Ce « nous » prend évidemment une dimension toute particulière entre Chrétiens communiant au même Corps et au même Sang. C’est tout le sens du rappel de saint Paul aux Corinthiens : « Nous formons un seul corps, tout en étant plusieurs ; car nous participons tous à un même pain ». En effet, en communiant à ce même pain, nous devenons ce que nous mangeons. Ordinairement, les aliments que nous prenons sont moins forts que l’homme et leur finalité est de s’assimiler à notre organisme. Avec la sainte Eucharistie, c’est tout le contraire : cette nourriture nous est supérieure et sa finalité est aussi inverse puisque c’est l’homme qui est assimilé par le Christ et devient comme Lui.
La conséquence est évidente : en communiant à la Sainte Eucharistie, je ne m’enferme pas dans un dialogue privé avec Dieu, mais j’entre dans une transformation totale où mon « moi » devient un « nous », avec Dieu certes, mais aussi avec les « siens » qui deviennent, d’une façon suréminente, « mes frères ».

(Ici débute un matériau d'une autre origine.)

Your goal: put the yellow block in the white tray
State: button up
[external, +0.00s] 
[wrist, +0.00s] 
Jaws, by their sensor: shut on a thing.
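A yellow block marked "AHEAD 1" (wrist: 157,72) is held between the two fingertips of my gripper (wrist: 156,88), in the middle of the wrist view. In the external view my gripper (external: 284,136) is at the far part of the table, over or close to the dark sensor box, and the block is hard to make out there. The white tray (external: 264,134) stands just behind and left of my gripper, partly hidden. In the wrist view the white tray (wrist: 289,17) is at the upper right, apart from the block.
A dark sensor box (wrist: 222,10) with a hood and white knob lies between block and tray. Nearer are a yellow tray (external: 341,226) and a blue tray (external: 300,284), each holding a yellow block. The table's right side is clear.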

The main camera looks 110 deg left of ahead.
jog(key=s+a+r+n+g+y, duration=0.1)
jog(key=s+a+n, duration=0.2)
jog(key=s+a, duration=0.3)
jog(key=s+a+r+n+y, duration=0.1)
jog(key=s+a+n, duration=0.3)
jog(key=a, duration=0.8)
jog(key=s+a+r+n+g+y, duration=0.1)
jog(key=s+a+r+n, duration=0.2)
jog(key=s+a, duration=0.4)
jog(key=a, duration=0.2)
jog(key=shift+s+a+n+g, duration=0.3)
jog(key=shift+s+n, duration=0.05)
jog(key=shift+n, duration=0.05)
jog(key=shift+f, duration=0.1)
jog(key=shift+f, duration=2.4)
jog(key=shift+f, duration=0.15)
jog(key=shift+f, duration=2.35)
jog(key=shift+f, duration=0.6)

Dès lors, nous ne pouvons vraiment comprendre et connaître les hommes en profondeur, qu’à la lumière de Dieu. Et tout comme, nous ne pouvons nous contenter d’une connaissance théorique de Dieu. Nous nous devons de connaître concrètement notre prochain, sans quoi ce serait une connaissance sans amour et sans réel rapport intérieur.

Il est intéressant de noter que le Bon Pasteur donne Sa vie pour ses brebis. L’image est forte au point de pouvoir paraître outrancière dans la mesure où, ordinairement, si un berger va chercher une brebis perdue, pour la soigner et s’en occuper avec diligence, où a-t-on vu qu’il sacrifie sa vie pour l’une d’entre-elles ?
Pour le comprendre il faut revenir à cette grande réalité qu’est l’amitié : « Il n’y a pas de plus grand amour que de donner sa vie pour ses amis » (Jn, XV, 13).

Ainsi, cette connaissance du prochain, autre moi-même dans le Fils, conduit à l’aimer au nom de cette filiation jusqu’au don de soi-même. Voilà où conduit le modèle héroïque du Bon Pasteur ; voilà l’exemple que nous ont donné tant de saints qui ont jalonné l’histoire de l’Eglise.